*Data shown:*
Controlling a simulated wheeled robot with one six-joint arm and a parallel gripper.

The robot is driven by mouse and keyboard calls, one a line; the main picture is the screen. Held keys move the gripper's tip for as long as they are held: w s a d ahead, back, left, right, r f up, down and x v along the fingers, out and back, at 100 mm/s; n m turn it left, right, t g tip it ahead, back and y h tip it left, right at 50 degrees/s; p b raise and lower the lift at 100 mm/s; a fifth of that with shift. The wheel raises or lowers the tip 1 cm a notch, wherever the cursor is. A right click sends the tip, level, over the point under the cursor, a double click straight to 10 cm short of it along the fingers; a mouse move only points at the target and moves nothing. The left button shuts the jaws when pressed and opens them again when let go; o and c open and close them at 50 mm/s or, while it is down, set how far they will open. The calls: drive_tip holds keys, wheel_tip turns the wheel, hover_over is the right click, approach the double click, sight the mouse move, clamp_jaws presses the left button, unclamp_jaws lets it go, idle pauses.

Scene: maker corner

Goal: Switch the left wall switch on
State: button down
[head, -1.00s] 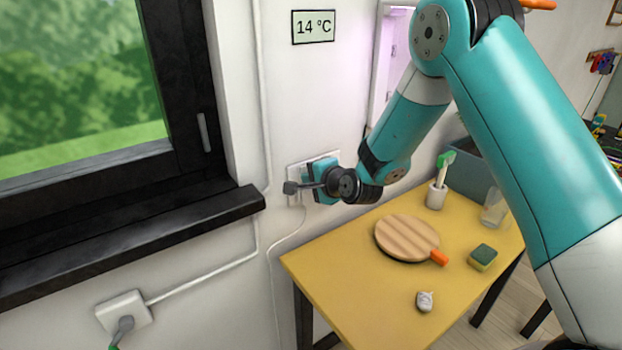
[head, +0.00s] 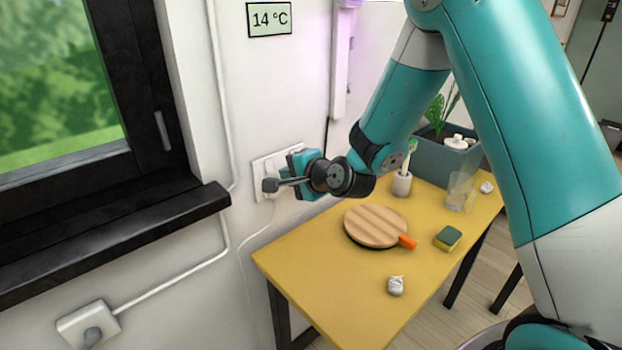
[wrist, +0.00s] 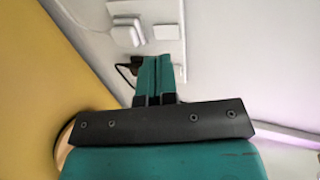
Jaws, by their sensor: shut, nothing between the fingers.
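A white wall plate (head: 260,178) is on the wall beside the window, above the table's left end. My gripper (head: 290,172) is in front of it and hides its right part. In the wrist view the plate (wrist: 176,58) runs from the top edge down behind my fingers. It bears a white square block (wrist: 127,35), a flat white square piece (wrist: 167,32) and a dark plug (wrist: 127,70). I cannot tell which piece is the left switch, nor its on or off state. My teal fingers (wrist: 155,72) are together and empty, with tips near the plate; contact is unclear.
The yellow table (head: 300,265) holds a round wooden board (head: 375,225), a sponge (head: 448,238), a brush cup (head: 402,184) and a glass (head: 458,192). The dark windowsill (head: 110,245) juts out at left. A thermometer display (head: 269,18) hangs above the plate.

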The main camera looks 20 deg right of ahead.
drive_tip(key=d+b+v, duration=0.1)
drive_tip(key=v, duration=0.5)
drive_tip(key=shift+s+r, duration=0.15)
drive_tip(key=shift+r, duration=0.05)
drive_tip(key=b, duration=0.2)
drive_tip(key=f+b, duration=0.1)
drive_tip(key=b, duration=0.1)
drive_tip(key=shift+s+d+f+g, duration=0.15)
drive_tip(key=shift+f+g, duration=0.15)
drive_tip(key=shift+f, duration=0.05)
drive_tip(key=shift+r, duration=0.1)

*What you have to do:* Exactly as written, please give again the lines from the beginning of the listing through the line containing "[wrist, +0.00s]", inclusive, without any pictures.

*Exercise solution:*
Controlling a simulated wheeled robot with one six-joint arm and a parallel gripper.

The robot is driven by mouse and keyboard calls, one a line; the main picture is the screen. Held keys move the gripper's tip for as long as they are held: w s a d ahead, back, left, right, r f up, down and x v along the fingers, out and back, at 100 mm/s; n m turn it left, right, t g tip it ahead, back and y h tip it left, right at 50 degrees/s; p b raise and lower the lift at 100 mm/s; a fifth of that with shift. The wheel raises or lowers the tip 1 cm a notch, wherever the cursor is. A right click sends the tip, level, over the point under the cursor, a double click straight to 10 cm short of it along the fingers; a mouse move only points at the target and moves nothing. The left button shuts the jaws when pressed and opens them again when let go; o and c open and close them at 50 mm/s or, while it is down, set how far they will open. The calls: drive_tip holds keys, wheel_tip turns the wheel, hover_over is the right click, approach the double click, sight the mouse move, clamp_jaws presses the left button, unclamp_jaws lets it go, idle pauses.

Scene: maker corner

Goal: Switch the left wall switch on
State: button down
[head, -1.00s] 
[head, +0.00s] 
[wrist, +0.00s] 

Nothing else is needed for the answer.